▶ [Task to complete] What is wanted is an exact restatement of the lines from the one with "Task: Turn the" through the one with "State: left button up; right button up", both included, and of no other lines.

Records from a dataset

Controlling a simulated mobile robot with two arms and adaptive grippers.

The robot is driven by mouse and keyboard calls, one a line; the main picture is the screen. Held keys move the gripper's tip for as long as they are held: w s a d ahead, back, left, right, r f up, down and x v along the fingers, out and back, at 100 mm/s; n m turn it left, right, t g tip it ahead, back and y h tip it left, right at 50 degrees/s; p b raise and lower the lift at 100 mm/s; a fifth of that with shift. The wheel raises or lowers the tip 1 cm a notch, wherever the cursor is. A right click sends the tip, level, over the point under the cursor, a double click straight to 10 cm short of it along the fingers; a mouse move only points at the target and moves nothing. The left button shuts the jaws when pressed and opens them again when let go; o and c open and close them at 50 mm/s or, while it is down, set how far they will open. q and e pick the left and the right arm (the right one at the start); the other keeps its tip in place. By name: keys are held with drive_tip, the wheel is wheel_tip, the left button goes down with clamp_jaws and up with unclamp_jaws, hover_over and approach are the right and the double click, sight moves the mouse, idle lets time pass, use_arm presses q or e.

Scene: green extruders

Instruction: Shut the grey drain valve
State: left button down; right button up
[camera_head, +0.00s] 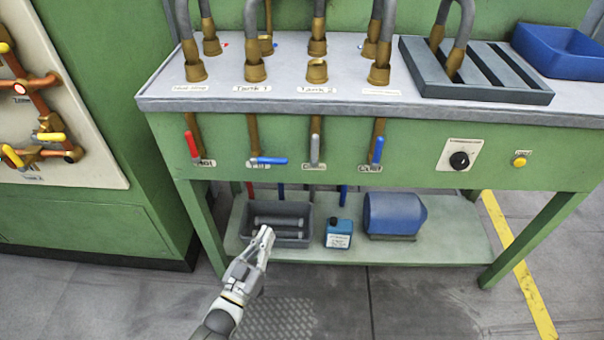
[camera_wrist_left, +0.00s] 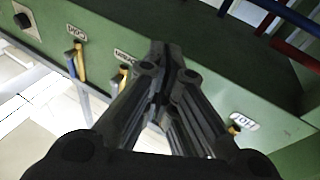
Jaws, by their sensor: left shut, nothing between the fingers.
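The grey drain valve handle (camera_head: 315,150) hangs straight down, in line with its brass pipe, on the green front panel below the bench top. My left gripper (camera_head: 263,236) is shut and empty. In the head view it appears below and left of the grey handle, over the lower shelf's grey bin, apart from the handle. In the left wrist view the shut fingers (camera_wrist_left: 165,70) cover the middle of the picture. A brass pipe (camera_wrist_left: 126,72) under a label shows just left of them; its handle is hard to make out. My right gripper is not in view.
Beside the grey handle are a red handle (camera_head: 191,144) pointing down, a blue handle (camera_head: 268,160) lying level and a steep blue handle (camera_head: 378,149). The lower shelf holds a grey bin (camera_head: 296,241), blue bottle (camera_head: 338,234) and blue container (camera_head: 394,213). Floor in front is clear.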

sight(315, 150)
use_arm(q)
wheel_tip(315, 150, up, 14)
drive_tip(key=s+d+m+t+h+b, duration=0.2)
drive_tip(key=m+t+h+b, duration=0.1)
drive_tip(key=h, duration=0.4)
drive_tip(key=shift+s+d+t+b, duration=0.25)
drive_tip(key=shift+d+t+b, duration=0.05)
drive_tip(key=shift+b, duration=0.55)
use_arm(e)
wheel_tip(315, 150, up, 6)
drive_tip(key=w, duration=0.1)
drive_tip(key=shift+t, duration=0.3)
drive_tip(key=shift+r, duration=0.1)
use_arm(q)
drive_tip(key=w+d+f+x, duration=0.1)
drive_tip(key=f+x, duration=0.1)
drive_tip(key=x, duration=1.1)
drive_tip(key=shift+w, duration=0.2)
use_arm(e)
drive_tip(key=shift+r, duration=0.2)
...
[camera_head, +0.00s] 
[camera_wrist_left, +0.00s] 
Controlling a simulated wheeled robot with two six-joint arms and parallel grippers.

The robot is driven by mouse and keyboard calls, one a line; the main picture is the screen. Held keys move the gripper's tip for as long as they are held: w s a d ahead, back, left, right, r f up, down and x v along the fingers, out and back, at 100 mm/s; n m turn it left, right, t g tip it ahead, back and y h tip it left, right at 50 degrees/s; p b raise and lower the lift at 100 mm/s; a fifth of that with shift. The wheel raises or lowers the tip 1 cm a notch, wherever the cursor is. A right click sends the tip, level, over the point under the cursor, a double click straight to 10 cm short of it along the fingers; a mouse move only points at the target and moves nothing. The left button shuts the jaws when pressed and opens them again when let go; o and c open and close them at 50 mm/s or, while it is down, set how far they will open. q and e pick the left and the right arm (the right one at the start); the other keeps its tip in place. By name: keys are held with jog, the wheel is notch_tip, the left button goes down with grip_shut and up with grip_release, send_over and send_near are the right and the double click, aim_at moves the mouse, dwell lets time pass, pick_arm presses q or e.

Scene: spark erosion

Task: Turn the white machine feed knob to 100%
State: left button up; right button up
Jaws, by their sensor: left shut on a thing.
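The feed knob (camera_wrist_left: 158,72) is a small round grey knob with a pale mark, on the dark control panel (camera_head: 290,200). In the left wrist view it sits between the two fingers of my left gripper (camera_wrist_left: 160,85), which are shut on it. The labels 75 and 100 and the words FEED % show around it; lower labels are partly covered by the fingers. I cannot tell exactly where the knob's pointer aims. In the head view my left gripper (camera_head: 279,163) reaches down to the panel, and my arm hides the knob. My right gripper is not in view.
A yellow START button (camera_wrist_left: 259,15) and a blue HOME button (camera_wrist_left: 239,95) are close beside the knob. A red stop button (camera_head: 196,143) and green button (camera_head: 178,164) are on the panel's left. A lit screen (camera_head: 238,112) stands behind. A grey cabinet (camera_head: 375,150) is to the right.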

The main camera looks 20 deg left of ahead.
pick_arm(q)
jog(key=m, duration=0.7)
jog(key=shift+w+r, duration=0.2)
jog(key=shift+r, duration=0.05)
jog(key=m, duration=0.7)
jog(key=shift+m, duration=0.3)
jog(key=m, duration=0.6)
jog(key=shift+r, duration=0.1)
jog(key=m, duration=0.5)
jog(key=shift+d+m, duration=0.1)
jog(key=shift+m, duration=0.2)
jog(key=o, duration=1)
---
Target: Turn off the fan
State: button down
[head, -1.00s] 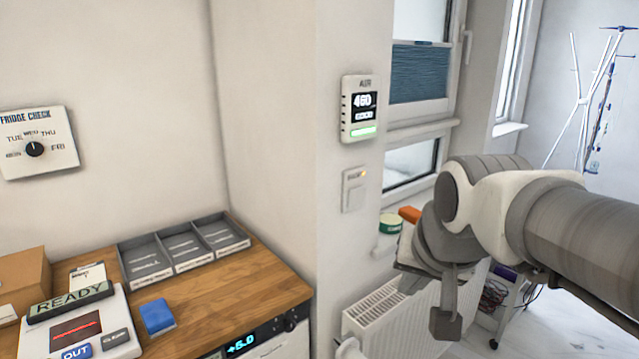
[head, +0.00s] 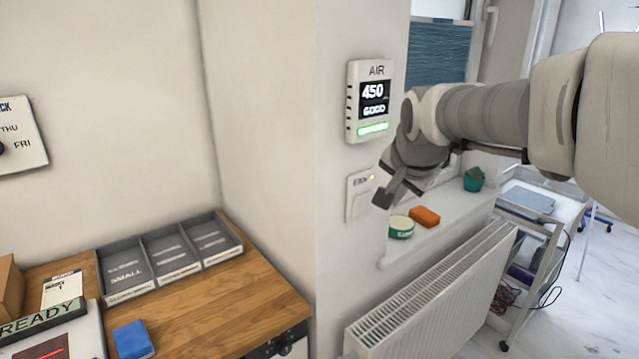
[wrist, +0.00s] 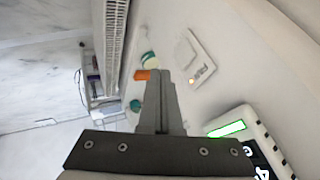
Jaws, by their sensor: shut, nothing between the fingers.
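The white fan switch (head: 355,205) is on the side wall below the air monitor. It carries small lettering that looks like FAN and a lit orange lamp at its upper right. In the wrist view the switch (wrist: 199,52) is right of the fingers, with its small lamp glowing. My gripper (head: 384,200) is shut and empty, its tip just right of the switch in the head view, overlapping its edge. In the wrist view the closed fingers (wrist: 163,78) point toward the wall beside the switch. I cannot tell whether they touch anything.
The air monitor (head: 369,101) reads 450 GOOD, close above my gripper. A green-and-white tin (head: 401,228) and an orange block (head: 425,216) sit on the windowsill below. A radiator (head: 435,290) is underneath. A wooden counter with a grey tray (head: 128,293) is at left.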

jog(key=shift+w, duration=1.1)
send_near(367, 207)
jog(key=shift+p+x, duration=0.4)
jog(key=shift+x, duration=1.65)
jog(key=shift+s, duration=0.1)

▶ [Worked solution]
Task: Turn the white machine feed knob to 100%
State: left button up; right button up

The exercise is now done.